Objective »
Below are some records. Say in a single number how many of their lines include the word "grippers".

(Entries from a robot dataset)
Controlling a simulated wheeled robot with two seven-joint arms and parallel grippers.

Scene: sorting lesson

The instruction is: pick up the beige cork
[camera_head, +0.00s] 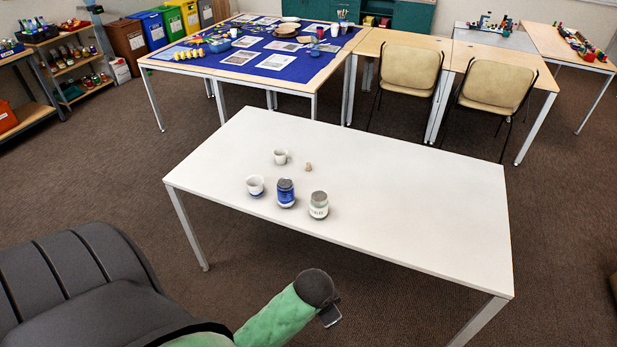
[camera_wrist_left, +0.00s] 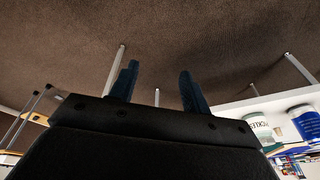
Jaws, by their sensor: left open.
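The beige cork (camera_head: 308,167) is a small upright piece on the white table (camera_head: 400,190), to the right of a white mug (camera_head: 281,157) and apart from it. In the left wrist view, the two dark fingers of my left gripper (camera_wrist_left: 158,88) are spread with nothing between them. The cork is not visible in that view. In the head view, a green arm link of mine with a dark joint ends low in the picture, in front of the table; the fingers cannot be made out there.
A second cup (camera_head: 255,186), a blue jar (camera_head: 286,193) and a pale grey-lidded jar (camera_head: 318,205) stand nearer than the cork. The table's right half is clear. Behind are a blue-covered table (camera_head: 283,62) and two chairs (camera_head: 408,68).

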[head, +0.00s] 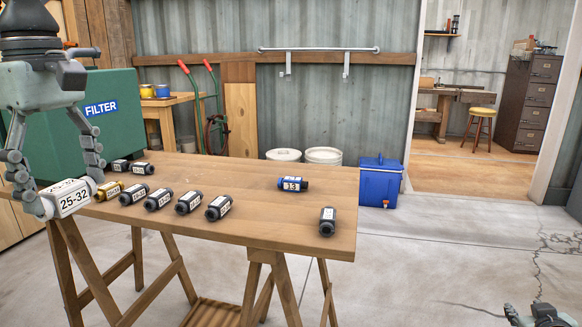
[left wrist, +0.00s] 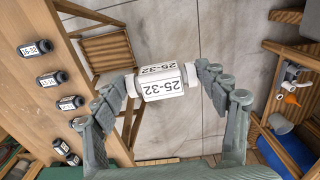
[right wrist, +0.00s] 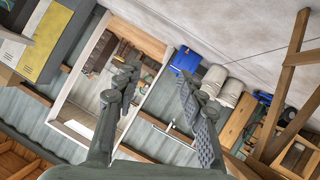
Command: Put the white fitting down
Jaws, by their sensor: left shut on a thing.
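The white fitting (head: 74,198), marked 25-32, is held in my left gripper (head: 70,188) at the left end of the wooden table (head: 270,228). In the left wrist view the white fitting (left wrist: 160,82) sits between the two fingers of my left gripper (left wrist: 163,85), beyond the table's edge with floor behind it. Whether it touches the table is not clear in the head view. My right gripper (right wrist: 155,92) is open and empty in the right wrist view, away from the table. Only a bit of it shows at the bottom right of the head view (head: 535,314).
Several dark fittings (head: 188,203) stand in a row on the table, with a brass one (head: 108,190) near the left. A blue fitting (head: 292,184) and a dark fitting (head: 327,221) lie at the right. A green FILTER box (head: 105,135) stands behind.

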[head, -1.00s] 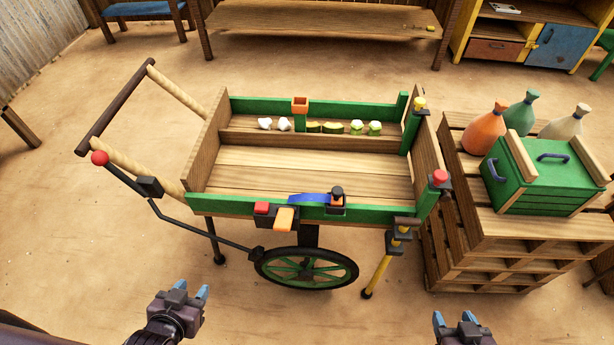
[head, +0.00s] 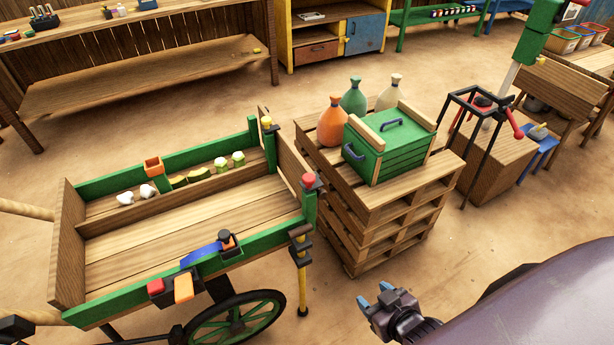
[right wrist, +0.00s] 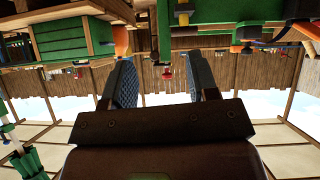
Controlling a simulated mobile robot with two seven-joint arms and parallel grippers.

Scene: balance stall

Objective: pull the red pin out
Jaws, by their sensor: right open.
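The red pin, seen as a red knob (head: 309,180), stands upright on top of the green post at the cart's front right corner. My right gripper (head: 374,295) is open and empty, low in front of the pallets and to the right of the pin, well apart from it. In the right wrist view, which is upside down, the two spread fingers (right wrist: 161,72) have nothing held between them. A small red thing shows far beyond them; I cannot tell whether it is the pin.
The wooden cart (head: 195,217) holds vegetables in its back tray. A yellow knob (head: 267,121) tops its far corner post. The sandy floor between cart and pallets is narrow.

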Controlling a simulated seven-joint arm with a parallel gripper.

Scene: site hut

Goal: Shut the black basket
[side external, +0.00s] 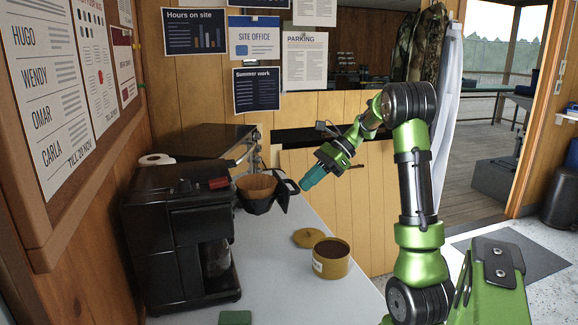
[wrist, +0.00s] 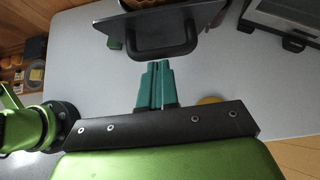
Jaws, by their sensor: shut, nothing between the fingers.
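The black basket (side external: 258,204) stands out from the front of the black coffee machine (side external: 165,235), with a brown paper filter (side external: 257,186) in it. Its black handle faces right, toward my gripper. In the wrist view the basket's front plate (wrist: 132,20) and handle (wrist: 160,54) lie just ahead of my fingertips. My gripper (side external: 306,182) has teal fingers. They are shut together and empty, also in the wrist view (wrist: 157,66). They are close to the handle; I cannot tell whether they touch it.
An open tin of brown grounds (side external: 331,268) and its round lid (side external: 307,238) stand on the pale counter (side external: 285,295) in front of the basket. A dark oven-like appliance (side external: 205,142) is behind. A green item (side external: 235,318) lies at the near edge. A wooden wall stands beyond the counter.

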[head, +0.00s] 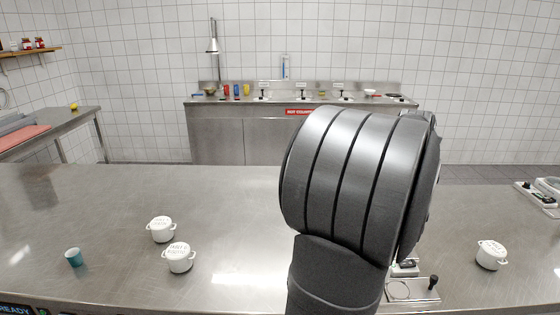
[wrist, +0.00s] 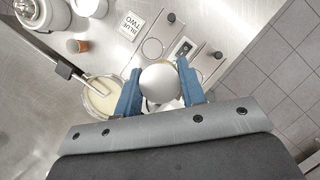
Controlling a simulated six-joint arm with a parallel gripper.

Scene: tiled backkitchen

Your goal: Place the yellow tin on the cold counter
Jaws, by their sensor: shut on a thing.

Task response »
2